• SUPPLIED MATERIAL:
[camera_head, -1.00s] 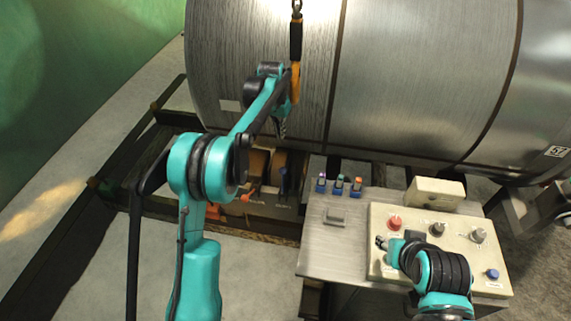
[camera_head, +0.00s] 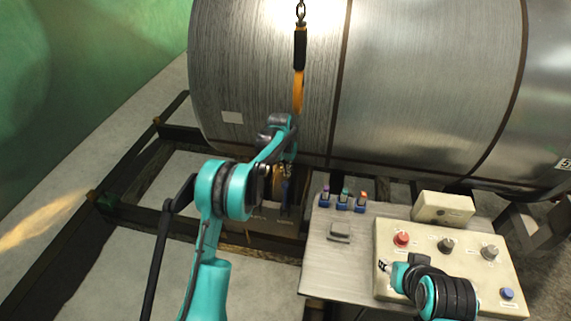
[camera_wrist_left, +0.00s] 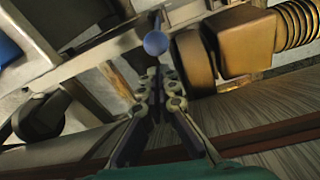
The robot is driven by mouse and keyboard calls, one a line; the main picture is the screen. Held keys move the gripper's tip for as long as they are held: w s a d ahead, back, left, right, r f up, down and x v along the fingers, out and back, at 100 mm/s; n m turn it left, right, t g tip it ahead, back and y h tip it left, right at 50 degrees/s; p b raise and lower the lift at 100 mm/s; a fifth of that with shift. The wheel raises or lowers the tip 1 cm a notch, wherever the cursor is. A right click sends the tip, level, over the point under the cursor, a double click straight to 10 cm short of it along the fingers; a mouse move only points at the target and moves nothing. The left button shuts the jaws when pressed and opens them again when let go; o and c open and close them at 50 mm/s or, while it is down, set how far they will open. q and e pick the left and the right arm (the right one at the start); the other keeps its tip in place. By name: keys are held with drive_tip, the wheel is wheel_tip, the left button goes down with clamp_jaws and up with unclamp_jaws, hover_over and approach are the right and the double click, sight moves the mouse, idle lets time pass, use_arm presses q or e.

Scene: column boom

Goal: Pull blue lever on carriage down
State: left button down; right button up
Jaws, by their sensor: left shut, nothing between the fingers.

• EXERCISE TASK: Leave the images out, please, and restate each line word for word.

• RESPONSE TO THE TASK:
[camera_head, -1.00s] 
[camera_head, +0.00s] 
[camera_wrist_left, +0.00s] 
The robot is driven by mouse and keyboard calls, one a line; the main picture is the screen. Held keys move the gripper's tip for as long as they are held: w s a d ahead, back, left, right, r f up, down and x v along the fingers, out and back, at 100 mm/s; n m turn it left, right, t g tip it ahead, back and y h tip it left, right at 50 degrees/s; p b raise and lower the lift at 100 mm/s; a fifth of that with shift. The wheel raises or lowers the tip 1 cm a notch, wherever the cursor is. A right click sends the tip, level, over the point under the cursor, a double click straight to 10 cm short of it along the fingers; a mouse move only points at the target and moves nothing. The left button shuts the jaws when pressed and opens them again when let go; o and c open and close them at 50 mm/s or, while it is down, set how far they will open. q and e pick the left and the right arm (the right one at the start); the other keeps its tip in place. By name: keys are held with drive_tip, the wheel is wheel_tip, the left button goes down with clamp_jaws and up with unclamp_jaws, hover_over and approach are the right and the double click, sight moves the mouse, idle lets time pass, use_arm presses q or e.

Scene: column boom

Goal: Pull blue lever on carriage down
State: left button down; right button up
Jaws, by their sensor: left shut, nothing between the fingers.

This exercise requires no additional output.